#### Exercise instructions
Below is some material; transcribe all of it exactly.

— start of Data segment —

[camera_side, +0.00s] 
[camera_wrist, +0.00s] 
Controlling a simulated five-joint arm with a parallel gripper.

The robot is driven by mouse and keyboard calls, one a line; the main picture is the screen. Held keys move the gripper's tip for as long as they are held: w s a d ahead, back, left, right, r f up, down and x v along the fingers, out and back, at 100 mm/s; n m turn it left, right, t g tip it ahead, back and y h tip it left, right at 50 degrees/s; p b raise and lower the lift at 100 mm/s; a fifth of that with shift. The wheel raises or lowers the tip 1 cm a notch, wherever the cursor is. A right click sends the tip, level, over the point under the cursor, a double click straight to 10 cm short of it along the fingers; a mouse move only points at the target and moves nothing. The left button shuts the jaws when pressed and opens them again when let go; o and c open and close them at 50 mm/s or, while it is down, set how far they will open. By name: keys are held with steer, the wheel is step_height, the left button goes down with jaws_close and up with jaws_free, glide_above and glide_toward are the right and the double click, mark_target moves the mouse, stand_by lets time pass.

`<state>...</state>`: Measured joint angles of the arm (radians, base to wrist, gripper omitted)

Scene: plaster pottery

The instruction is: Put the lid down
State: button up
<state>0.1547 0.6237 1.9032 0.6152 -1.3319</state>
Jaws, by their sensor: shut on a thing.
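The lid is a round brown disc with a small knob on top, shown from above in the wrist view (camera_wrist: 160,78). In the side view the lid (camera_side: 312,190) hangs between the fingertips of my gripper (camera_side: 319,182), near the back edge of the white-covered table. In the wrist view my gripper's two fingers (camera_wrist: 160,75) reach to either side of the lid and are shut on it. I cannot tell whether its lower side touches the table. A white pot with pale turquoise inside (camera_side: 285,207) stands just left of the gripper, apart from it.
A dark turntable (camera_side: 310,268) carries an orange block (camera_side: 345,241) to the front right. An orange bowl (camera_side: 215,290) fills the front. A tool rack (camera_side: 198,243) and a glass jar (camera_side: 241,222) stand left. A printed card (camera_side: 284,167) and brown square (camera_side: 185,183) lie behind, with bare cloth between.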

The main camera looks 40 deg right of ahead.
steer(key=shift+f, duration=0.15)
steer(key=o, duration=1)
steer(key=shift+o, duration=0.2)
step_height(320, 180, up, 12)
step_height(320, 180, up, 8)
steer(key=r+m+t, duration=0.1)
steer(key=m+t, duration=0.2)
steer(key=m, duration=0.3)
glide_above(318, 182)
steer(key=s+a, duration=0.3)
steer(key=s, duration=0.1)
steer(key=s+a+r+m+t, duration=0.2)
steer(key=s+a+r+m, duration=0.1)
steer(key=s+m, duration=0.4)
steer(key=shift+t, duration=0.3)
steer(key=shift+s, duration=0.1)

— end of Data segment —

#### Answer to the problem
[camera_side, +0.00s] 
[camera_wrist, +0.00s] 
Controlling a simulated five-joint arm with a parallel gripper.

The robot is driven by mouse and keyboard calls, one a line; the main picture is the screen. Held keys move the gripper's tip for as long as they are held: w s a d ahead, back, left, right, r f up, down and x v along the fingers, out and back, at 100 mm/s; n m turn it left, right, t g tip it ahead, back and y h tip it left, right at 50 degrees/s; p b raise and lower the lift at 100 mm/s; a fifth of that with shift. The wheel raises or lowers the tip 1 cm a notch, wherever the cursor is. A right click sends the tip, level, over the point under the cursor, a double click straight to 10 cm short of it along the fingers; a mouse move only points at the target and moves nothing. The left button shuts the jaws when pressed and opens them again when let go; o and c open and close them at 50 mm/s or, while it is down, set how far they will open. By name: keys are held with steer, the wheel is step_height, the left button goes down with jaws_close and up with jaws_free, glide_above and glide_toward are the right and the double click, mark_target moves the mouse, stand_by lets time pass.

`<state>...</state>`: Measured joint angles of the arm (radians, base to wrist, gripper omitted)

Scene: plaster pottery

The instruction is: Put the lid down
State: button up
<state>0.1547 0.6237 1.9032 0.6152 -1.3319</state>
Jaws, by their sensor: shut on a thing.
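The lid is a round brown disc with a small knob on top, shown from above in the wrist view (camera_wrist: 160,78). In the side view the lid (camera_side: 312,190) hangs between the fingertips of my gripper (camera_side: 319,182), near the back edge of the white-covered table. In the wrist view my gripper's two fingers (camera_wrist: 160,75) reach to either side of the lid and are shut on it. I cannot tell whether its lower side touches the table. A white pot with pale turquoise inside (camera_side: 285,207) stands just left of the gripper, apart from it.
A dark turntable (camera_side: 310,268) carries an orange block (camera_side: 345,241) to the front right. An orange bowl (camera_side: 215,290) fills the front. A tool rack (camera_side: 198,243) and a glass jar (camera_side: 241,222) stand left. A printed card (camera_side: 284,167) and brown square (camera_side: 185,183) lie behind, with bare cloth between.

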The main camera looks 40 deg right of ahead.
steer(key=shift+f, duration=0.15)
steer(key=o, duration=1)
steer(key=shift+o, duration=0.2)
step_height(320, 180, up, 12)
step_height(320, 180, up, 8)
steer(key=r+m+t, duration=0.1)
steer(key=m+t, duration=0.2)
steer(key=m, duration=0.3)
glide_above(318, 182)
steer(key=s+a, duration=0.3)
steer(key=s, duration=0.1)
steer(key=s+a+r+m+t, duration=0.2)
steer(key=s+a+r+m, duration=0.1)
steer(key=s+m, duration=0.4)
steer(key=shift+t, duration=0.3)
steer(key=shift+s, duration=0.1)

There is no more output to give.